The Bard College community gathered with two still-grieving families March 19 for a private memorial service for the two students killed in a Jan. 31 hit-and-run on Route 9G.

The parents and siblings of Sarah McCausland, 19, of Winnetka, Ill., and Evelina (Lina) Martin Brown, 20, of Seattle, listened closely, even smiling at times, as the girls’ friends recalled them with sorrow, laughter, and music, according to one attendee.

The morning service, held in the college’s Chapel of the Holy Innocents with a standing-room only crowd, was opened by Chaplain Bruce Chilton, with a program that offered musical tributes, moving words and a short speech by College President Leon Botstein.

“The best part, really, was close friends of Lina and Sarah, four of them, had prepared letters and poems in a portion of the program called Reflections.
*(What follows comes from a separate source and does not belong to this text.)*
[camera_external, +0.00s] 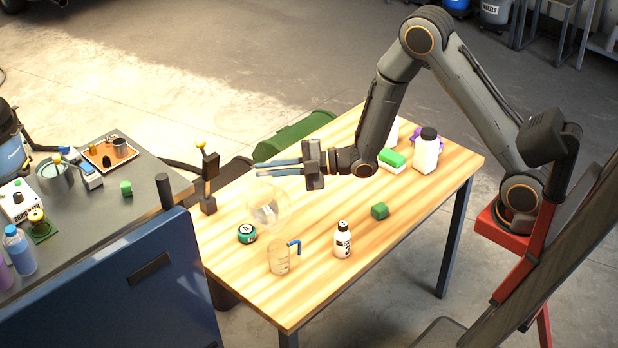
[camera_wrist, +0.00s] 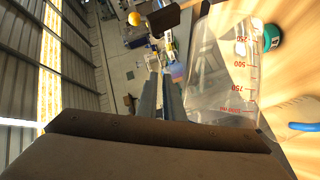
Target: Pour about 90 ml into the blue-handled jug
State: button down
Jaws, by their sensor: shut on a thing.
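The jug (camera_external: 279,260) is clear with a blue handle (camera_external: 295,246) and stands upright on the wooden table near its front left edge. The blue handle also shows at the right of the wrist view (camera_wrist: 303,127). A large clear measuring beaker (camera_external: 266,208) hangs below my gripper (camera_external: 262,167), behind and left of the jug. In the wrist view this beaker (camera_wrist: 222,75) shows red marks, beside the fingers (camera_wrist: 164,85). My gripper is shut on the beaker; the exact contact is hidden. Its tilt and liquid level are unclear.
A larger bottle (camera_external: 427,153) and sponge (camera_external: 392,160) are behind. A grey bench (camera_external: 150,205) adjoins on the left.

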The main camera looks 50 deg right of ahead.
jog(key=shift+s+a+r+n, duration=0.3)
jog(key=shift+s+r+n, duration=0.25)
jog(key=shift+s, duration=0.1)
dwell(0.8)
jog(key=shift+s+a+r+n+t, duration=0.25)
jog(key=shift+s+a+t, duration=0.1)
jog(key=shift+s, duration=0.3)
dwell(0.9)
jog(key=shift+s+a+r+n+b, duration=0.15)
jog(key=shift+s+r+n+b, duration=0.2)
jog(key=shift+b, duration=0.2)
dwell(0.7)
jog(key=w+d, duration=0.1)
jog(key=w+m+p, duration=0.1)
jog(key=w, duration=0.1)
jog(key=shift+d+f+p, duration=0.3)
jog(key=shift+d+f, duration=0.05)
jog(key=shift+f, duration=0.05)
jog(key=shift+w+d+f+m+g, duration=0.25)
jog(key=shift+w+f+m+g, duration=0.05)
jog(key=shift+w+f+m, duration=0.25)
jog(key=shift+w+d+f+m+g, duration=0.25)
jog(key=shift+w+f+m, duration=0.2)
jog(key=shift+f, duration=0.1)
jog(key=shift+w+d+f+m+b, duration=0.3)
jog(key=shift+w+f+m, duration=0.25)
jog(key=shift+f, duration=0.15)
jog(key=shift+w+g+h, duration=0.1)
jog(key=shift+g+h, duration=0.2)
They had everyone laughing and crying with their sweet words,” said Enchanted Cafe owner Joe Moscato, who had fond memories of Sarah McCausland when she worked for him at the Red Hook coffee shop.

The speakers included Lina Brown’s roommate, Claire Worsey, and Sarah McCausland’s roommate, Anna Fox.
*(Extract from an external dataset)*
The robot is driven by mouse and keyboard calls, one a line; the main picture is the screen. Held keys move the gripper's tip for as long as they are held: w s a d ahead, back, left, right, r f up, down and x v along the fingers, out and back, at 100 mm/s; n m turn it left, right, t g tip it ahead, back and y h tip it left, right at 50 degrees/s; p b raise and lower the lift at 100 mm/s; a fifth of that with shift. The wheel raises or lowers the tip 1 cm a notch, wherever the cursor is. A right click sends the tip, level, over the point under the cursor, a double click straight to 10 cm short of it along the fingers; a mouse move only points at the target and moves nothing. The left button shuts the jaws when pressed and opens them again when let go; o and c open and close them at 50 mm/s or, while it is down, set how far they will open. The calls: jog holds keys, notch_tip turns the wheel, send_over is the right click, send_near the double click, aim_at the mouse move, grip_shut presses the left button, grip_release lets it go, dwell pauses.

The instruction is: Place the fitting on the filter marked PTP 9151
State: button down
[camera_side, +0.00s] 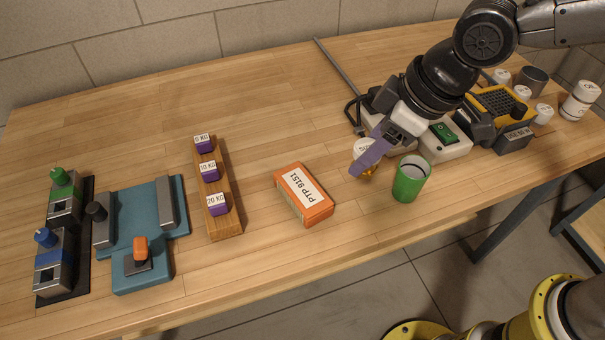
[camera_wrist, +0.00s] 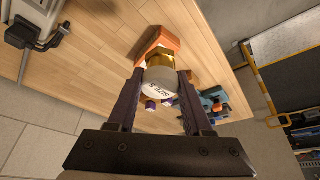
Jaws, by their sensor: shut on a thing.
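My gripper (camera_side: 372,158) has purple fingers and is shut on the fitting (camera_wrist: 161,78), a round white piece with a printed label and a brass-coloured end. In the side view the fitting (camera_side: 361,147) is partly hidden by a finger, and its brass end points down. It appears held above the table, left of the green cup. The filter marked PTP 9151 (camera_side: 292,182) is an orange box with a white label, lying on the table left of my gripper. In the wrist view the orange filter (camera_wrist: 150,41) shows beyond the fitting, partly hidden by it.
The green cup (camera_side: 410,182) stands close to the right of my gripper. A white box with a green switch (camera_side: 444,133) and a yellow-topped device (camera_side: 497,101) are behind it. A wooden rack of purple weights (camera_side: 228,220) and a blue fixture (camera_side: 155,215) are left of the filter.

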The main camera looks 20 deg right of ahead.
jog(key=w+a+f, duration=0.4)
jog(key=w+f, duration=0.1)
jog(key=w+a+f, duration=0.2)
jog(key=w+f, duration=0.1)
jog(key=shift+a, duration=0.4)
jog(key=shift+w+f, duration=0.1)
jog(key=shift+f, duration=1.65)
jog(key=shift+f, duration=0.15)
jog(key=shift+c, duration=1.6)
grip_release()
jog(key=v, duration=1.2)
“They literally had the parents laughing with the candid letters of the times they spent with the girls,” Moscato noted.

The service was followed by a private reception at the campus home of Bard President Leon Botstein.

The two first-year students were walking south on Route 9G at 11pm when they were struck and killed by a southbound car near the Tivoli intersection. A third student was injured. Red Hook resident Carol Boeck, 63, was later arrested and charged with felony DWI, because of a previous conviction, as well as vehicular manslaughter. She has pleaded not guilty and the case now awaits a grand jury determination.

According to local media reports, the Dutchess County District Attorney’s Office said last week that lab results showed Boeck had a blood alcohol level of 0.23, nearly three times the legal limit.

Assistant District Attorney Kevin Irwin told the Observer he could not talk about the case before the grand jury convenes, which he said was scheduled for “the beginning of April.”

Irwin said that, depending on what the grand jury hears, the charges could lead to jail time of 15 years or more.

“We’re going to look at everything…We always want to hold someone accountable to the crime. However the facts fit, that’s how we’ll charge her,” he said.

Meanwhile, Bard College, citing safety issues, has announced that the Campus Shuttle will end pickups and dropoffs at the Tivoli-Route 9G intersection effective March 28 because “this is not an official or safe shuttle stop location,” a notice on the Bard Free Press website reported.